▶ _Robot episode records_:
────────────────────

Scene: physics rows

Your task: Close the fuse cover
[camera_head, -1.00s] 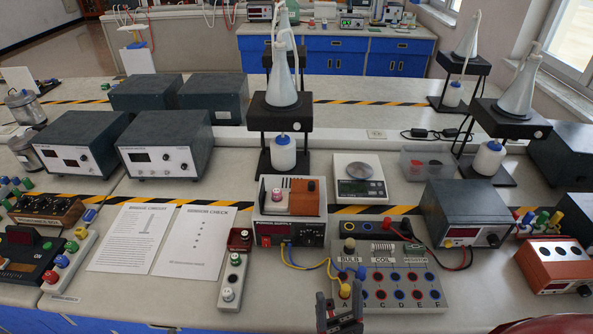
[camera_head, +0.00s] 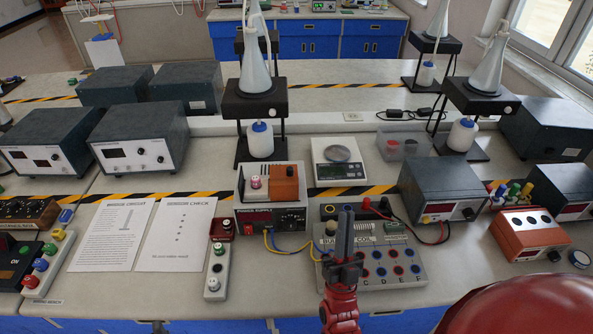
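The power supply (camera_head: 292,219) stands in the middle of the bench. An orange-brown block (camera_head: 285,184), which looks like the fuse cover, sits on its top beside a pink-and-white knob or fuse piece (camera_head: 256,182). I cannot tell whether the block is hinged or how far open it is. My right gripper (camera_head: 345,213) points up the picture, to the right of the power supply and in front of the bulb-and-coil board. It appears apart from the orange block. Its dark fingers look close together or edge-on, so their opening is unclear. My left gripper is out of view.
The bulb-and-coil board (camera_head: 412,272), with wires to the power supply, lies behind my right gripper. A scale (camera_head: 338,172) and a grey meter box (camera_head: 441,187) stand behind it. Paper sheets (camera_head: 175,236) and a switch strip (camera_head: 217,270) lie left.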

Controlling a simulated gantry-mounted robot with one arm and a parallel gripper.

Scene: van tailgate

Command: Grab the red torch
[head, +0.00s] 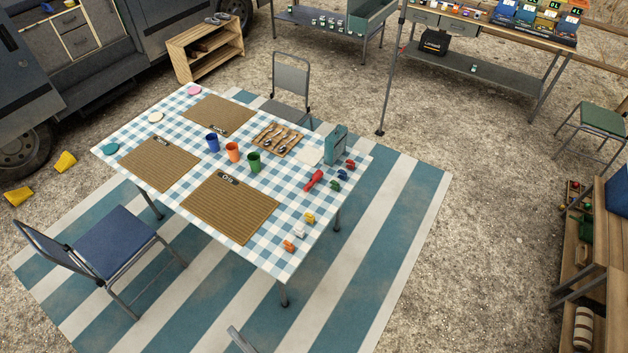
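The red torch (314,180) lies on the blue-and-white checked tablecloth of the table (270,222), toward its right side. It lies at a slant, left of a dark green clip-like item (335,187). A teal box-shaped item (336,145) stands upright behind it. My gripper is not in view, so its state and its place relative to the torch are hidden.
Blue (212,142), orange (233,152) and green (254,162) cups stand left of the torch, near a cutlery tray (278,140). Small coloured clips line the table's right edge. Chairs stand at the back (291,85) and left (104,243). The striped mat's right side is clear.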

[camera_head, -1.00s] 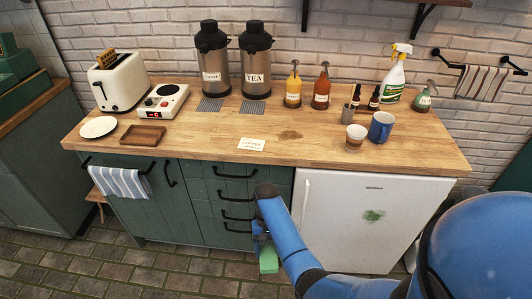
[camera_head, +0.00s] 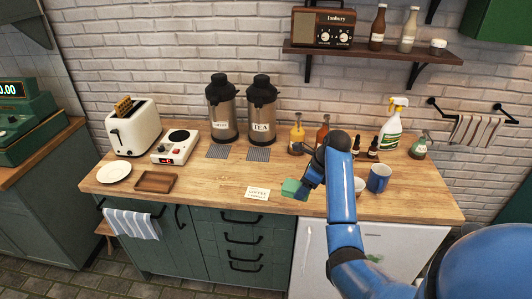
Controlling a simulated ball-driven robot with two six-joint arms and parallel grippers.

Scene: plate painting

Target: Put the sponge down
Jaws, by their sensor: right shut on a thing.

────────────────────

▶ _EXERCISE OBJECTIVE_:
Keep the pictures out of your copy, and repeat every entry above exactly.

▶ _THE REPLY_:
Scene: physics rows

Your task: Close the fuse cover
[camera_head, -1.00s] 
[camera_head, +0.00s] 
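The power supply (camera_head: 292,219) stands in the middle of the bench. An orange-brown block (camera_head: 285,184), which looks like the fuse cover, sits on its top beside a pink-and-white knob or fuse piece (camera_head: 256,182). I cannot tell whether the block is hinged or how far open it is. My right gripper (camera_head: 345,213) points up the picture, to the right of the power supply and in front of the bulb-and-coil board. It appears apart from the orange block. Its dark fingers look close together or edge-on, so their opening is unclear. My left gripper is out of view.
The bulb-and-coil board (camera_head: 412,272), with wires to the power supply, lies behind my right gripper. A scale (camera_head: 338,172) and a grey meter box (camera_head: 441,187) stand behind it. Paper sheets (camera_head: 175,236) and a switch strip (camera_head: 217,270) lie left.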

Controlling a simulated gantry-mounted robot with one arm and a parallel gripper.

Scene: van tailgate

Command: Grab the red torch
[head, +0.00s] 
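The red torch (314,180) lies on the blue-and-white checked tablecloth of the table (270,222), toward its right side. It lies at a slant, left of a dark green clip-like item (335,187). A teal box-shaped item (336,145) stands upright behind it. My gripper is not in view, so its state and its place relative to the torch are hidden.
Blue (212,142), orange (233,152) and green (254,162) cups stand left of the torch, near a cutlery tray (278,140). Small coloured clips line the table's right edge. Chairs stand at the back (291,85) and left (104,243). The striped mat's right side is clear.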

[camera_head, -1.00s] 
[camera_head, +0.00s] 
Controlling a simulated ball-driven robot with two six-joint arms and parallel grippers.

Scene: plate painting

Target: Put the sponge down
Jaws, by their sensor: right shut on a thing.

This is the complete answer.